Sachs characterized current environmental crises, and in particular global climate change, as “imminent, dramatic, and hugely pressed” by countervailing economic and political pressures. He said it’s untenable that a full one-sixth of the world’s total population “struggles every day to avoid death…one mosquito bite away.”

Palpable Unrest around the Globe

“The unrest is palpable around the world,” Sachs said, pointing to a growing series of images depicting rebelling youths and protesters in major cities around the world.

“We really are the generation that reached the limits,” Sachs said, pointing to his having read “Limits to Growth” in 1972 with a then-professor’s suggestion that he not take it seriously. “It took me a long time to overcome my education,” Sachs quipped.

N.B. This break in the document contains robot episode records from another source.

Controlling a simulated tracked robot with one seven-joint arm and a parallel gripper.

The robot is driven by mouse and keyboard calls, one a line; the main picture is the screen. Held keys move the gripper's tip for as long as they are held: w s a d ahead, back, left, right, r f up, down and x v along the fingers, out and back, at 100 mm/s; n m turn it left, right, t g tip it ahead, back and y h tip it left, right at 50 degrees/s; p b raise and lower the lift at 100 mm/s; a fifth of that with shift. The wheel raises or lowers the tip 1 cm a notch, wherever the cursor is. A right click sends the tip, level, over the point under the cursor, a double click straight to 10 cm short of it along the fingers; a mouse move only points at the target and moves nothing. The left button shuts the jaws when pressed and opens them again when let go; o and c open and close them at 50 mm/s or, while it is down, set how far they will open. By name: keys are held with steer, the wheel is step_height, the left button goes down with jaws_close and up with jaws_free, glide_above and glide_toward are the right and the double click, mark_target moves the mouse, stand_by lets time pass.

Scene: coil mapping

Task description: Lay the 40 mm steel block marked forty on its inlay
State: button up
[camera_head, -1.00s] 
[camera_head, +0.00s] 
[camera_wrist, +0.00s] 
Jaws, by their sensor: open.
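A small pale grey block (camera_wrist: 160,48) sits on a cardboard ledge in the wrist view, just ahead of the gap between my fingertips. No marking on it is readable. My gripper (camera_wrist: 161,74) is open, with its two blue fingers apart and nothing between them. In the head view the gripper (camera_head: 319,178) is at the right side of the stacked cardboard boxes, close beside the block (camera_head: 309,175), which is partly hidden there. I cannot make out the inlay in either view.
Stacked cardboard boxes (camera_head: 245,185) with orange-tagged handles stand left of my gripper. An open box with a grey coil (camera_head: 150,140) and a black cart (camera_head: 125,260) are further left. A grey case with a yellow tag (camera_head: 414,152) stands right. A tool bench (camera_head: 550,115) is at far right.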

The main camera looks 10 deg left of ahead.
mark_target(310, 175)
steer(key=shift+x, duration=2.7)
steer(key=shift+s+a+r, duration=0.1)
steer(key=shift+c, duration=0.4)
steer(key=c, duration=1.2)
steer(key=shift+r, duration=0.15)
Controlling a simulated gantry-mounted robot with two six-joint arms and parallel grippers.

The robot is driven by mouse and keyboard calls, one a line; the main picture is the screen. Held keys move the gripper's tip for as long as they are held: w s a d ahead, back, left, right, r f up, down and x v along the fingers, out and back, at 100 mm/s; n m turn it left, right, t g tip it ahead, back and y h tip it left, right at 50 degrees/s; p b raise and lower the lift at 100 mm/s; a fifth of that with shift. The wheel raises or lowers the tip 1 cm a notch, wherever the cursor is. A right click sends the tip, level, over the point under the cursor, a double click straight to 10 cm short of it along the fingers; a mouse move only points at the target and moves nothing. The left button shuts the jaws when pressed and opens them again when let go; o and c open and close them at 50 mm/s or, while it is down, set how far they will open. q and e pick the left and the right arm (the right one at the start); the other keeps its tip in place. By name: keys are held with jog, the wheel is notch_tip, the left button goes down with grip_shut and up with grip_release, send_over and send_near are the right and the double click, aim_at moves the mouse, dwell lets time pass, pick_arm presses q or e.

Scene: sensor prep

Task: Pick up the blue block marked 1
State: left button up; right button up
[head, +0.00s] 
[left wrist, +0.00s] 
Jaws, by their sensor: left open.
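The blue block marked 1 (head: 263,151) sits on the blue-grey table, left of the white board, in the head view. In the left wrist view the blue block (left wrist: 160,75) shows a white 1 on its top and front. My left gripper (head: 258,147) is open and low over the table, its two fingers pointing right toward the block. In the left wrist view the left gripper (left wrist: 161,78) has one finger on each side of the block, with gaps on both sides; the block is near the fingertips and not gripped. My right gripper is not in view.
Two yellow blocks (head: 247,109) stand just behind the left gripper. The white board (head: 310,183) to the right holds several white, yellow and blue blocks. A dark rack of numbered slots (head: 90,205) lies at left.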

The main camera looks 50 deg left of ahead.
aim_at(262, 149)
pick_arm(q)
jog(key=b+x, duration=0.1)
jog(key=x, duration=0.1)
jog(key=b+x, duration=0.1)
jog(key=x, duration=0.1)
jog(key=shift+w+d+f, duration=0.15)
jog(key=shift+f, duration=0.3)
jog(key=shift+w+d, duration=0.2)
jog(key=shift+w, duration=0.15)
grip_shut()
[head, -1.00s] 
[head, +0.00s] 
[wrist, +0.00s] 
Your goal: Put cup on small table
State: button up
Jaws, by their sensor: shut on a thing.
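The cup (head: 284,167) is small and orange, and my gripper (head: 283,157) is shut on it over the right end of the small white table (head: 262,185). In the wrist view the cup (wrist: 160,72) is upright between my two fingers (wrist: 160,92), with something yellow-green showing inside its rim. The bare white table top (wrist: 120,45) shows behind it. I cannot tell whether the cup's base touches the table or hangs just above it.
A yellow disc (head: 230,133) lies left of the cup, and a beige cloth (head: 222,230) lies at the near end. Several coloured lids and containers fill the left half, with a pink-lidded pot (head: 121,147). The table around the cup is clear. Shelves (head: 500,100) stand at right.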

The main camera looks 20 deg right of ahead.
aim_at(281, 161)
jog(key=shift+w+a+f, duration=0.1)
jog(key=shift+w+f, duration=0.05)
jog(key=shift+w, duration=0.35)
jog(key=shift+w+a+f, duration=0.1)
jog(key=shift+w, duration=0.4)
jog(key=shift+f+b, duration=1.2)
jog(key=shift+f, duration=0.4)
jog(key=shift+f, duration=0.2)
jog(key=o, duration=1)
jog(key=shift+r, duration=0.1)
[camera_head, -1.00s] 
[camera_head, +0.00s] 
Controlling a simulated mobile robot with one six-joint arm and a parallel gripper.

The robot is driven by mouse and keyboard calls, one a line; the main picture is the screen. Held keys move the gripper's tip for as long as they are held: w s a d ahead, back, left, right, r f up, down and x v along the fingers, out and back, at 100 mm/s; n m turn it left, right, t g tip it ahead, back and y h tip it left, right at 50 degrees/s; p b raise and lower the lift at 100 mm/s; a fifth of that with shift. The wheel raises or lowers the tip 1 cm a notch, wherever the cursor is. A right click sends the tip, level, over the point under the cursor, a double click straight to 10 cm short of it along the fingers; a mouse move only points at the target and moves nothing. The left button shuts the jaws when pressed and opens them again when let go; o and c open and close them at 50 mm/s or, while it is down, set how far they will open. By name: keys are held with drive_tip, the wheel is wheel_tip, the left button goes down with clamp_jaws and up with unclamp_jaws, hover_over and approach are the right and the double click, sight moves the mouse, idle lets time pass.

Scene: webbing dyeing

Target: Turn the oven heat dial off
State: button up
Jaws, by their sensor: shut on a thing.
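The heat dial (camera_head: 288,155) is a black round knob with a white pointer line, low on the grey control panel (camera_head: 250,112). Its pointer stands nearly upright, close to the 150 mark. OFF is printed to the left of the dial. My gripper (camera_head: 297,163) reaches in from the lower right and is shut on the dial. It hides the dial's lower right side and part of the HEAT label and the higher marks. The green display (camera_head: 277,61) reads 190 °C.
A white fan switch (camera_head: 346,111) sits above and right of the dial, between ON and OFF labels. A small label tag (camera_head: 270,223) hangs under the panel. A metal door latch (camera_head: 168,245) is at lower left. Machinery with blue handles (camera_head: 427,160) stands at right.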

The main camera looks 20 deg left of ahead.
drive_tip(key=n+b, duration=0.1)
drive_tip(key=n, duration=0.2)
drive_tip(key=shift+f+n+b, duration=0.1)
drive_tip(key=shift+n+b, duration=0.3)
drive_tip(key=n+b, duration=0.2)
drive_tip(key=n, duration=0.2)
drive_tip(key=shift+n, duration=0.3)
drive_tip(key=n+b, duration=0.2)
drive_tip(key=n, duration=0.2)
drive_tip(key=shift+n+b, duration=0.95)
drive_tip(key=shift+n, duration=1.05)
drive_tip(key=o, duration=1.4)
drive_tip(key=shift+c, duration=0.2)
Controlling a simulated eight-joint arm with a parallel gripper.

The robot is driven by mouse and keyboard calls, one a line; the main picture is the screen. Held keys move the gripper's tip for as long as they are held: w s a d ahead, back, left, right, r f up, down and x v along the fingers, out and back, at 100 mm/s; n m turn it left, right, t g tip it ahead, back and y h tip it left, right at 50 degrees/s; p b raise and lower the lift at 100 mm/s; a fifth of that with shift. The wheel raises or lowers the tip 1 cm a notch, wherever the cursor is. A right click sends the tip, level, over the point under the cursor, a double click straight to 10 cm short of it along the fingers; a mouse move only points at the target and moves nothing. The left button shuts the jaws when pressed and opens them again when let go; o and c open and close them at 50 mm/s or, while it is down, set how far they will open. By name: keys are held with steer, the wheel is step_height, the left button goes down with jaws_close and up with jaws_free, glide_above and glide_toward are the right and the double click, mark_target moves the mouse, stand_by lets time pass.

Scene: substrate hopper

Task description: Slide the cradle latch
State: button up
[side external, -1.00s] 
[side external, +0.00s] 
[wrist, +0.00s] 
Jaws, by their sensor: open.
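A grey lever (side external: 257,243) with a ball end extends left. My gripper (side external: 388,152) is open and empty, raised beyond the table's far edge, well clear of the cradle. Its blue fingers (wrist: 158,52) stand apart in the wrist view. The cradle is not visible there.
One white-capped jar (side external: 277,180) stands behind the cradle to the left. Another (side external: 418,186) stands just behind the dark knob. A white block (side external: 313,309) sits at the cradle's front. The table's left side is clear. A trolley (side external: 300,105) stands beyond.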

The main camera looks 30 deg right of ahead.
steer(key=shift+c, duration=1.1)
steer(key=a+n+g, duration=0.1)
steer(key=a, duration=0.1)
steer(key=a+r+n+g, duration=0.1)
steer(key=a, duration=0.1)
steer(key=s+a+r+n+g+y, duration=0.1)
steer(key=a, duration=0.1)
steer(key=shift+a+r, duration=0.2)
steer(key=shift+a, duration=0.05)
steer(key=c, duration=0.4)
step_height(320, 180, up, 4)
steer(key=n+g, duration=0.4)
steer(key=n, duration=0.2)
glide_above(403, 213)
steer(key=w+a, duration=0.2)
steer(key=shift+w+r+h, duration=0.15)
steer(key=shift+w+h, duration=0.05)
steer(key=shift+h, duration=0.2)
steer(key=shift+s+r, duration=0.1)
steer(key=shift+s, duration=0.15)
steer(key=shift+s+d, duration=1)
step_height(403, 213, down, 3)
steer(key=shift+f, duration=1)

Sachs, even before prodding by an audience member about how to “get rid” of science-bashing politicians in Washington, D.C., took rhetorical jabs at incoming Senate Majority Leader Mitchell McConnell (R-Ky) and at Oklahoma Republican Senator James Inhofe, likely the incoming Environment Committee chair. His characterization of McConnell as “a friend” of the earth sciences was greeted with sardonic laughter throughout the room. “I know that Senator Inhofe wants a course in climate science, and we need to give it to him,” he said, only belatedly adding “and the other 99 senators.”

But not to give up, Sachs concluded. He held out hope that workable solutions to global climate and other environmental and social problems still are possible. He pointed to three important international meetings involving national leaders in 2015. And he said the recent U.S./China carbon dioxide emissions reduction agreement, and the just-concluded international negotiations in Lima, Peru, offer “some insights” into what yet could be important breakthroughs in Paris in December 2015 on greenhouse gas emission reductions.

On the effort to cap global temperature increases to no more than 2 degrees C, 3.6 degrees Fahrenheit, Sachs said, “It’s slipping beyond our reach, but, again, we have one more chance.”

Not that the societal changes Sachs deems essential will come easily, he conceded. Among the challenges he listed as needing early and deep attention and progress: global-scale production systems; rapid technological changes; rapid growth in population in Africa and in south Asia; a worldwide decline in middle-skilled jobs; and the full set of “extreme environmental crises.”

In the end, however, and notwithstanding what he described as a broken political system in the U.S., Sachs said he takes some comfort in what he described as “general anxiety” about the future among many international leaders. “That’s not a bad starting point,” he told his audience.

But he described the current political reality in the U.S. as one that in his opinion “does not represent the views of the American public” on issues such as renewable energy and other sustainable development approaches. He said the kind of political response that gave birth to, for instance, the New Deal and other “progressive” initiatives is long overdue…but, he hopes, coming.